Menurutnya karena ketersediaan SDM dan upah yang kompetitif di Jateng, PT Parkland World Indonesia langsung mengucurkan investasi Rp 2,1 triliun ke Jawa Tengah pada 2015 silam.
Absori mengaku perusahaannya telah mempekerjakan 15.000 warga Jateng dan bakal menambah investasi sebesar 50 juta dollar AS.
"Saat ini untuk investasi yang paling menarik adalah Jawa Tengah. SDM-nya memadai dan upahnya juga kompetitif. Karena di Jabodetabek sudah sangat tinggi," katanya.
Baca juga: Bantah Asosiasi, Disnaker Tangerang Sebut Tak Ada Pabrik Sepatu Pindah ke Jateng
Bahkan saat ini banyak rekanannya mengutarakan ketertarikan untuk turut berinvestasi di Jawa Tengah.
Karena kabar kondusivitas Jateng yang telah tersebar, dia berharap hal ini akan bertahan lama agar tidak mengecewakan para pengusaha atau investor.
"Secara otomatis, kalau kami tertarik (berinvestasi di suatu daerah) pasti mengundang investor lain," kata dia.
"Kami selalu ada komunikasi terutama di Badan Koordinasi Penanaman Modal (BKPM), pasti mengabarkan kepada kawan-kawan bahwa di sana (Jateng) menarik," tambahnya.
Secara garis besar, saat ini Jawa Tengah sedang menikmati bonus demografi.

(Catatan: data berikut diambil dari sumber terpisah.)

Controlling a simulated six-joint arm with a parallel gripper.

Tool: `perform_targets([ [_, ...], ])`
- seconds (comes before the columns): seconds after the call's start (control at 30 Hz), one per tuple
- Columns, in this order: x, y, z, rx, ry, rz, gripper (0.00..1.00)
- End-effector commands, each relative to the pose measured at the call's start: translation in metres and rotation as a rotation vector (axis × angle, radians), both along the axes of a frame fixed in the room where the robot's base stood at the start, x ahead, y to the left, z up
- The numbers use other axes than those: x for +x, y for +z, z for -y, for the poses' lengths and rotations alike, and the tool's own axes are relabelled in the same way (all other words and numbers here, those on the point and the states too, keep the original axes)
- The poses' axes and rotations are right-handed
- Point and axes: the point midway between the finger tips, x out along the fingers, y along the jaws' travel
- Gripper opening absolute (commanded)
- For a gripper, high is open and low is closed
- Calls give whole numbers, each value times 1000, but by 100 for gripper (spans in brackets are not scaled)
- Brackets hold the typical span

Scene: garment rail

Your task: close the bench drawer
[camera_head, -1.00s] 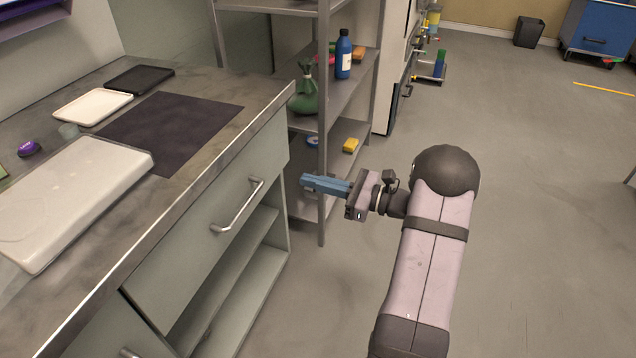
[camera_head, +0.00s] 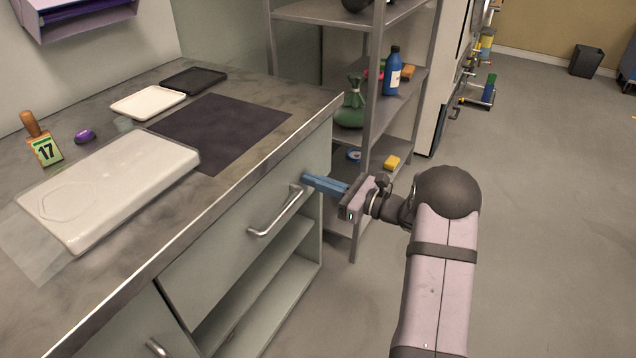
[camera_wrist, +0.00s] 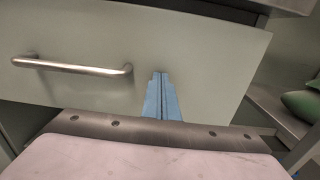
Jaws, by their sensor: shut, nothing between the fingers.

Bonus demografi merupakan situasi di mana ketersediaan usia produktif suatu daerah lebih tinggi kuantitasnya.
Perlu diketahui, saat ini jumlah usia produktif atau tenaga kerja di Jawa Tengah separuh lebih dari total penduduknya.
Kepala Pelaksana (Plt) Kepala Dinas Ketenagakerjaan, Transmigrasi dan Kependudukan Jateng Susi Handayani mengatakan jumlah usia kerja di provinsinya sekarang mencapai 18.059.895.
Dari jumlah tersebut yang sudah bekerja sebanyak 17.245.548.
"Artinya secara SDM ketenagakerjaan kami masih mencukupi untuk masuknya investor baru. Karena masih tersedia tenaga kerja sekitar 814.347," kata Susi.
Baca juga: UMK Jateng 2019 Ditetapkan, Semarang Jadi Kota dengan UMK Tertinggi
Selain ketersediaan tenaga kerja, kondusivitas yang tinggi selama ini jadi ciri utama keberlangsungan dunia usaha di Jawa Tengah.
Susi menjelaskan, bahkan ketika menjelang penetapan Upah Minimal Kota (UMK), dunia kerja di Jateng tetap stabil. Selain itu, upah tenaga kerja di sini juga sangat kompetitif.
Sebagaimana yang telah diumumkan Gubernur Ganjar Pranowo, upah kerja di Jawa Tengah rata-rata Rp 1,9 juta.
Nilai itu jelas membuat daya tarik untuk investor, dibanding Jawa Barat, Jawa Timur, Banten apalagi DKI Jakarta.
"Situasi seperti ini yang terus kami jaga. Jadi relasi antara pemerintah, pengusaha dengan buruh benar-benar kami jaga," katanya.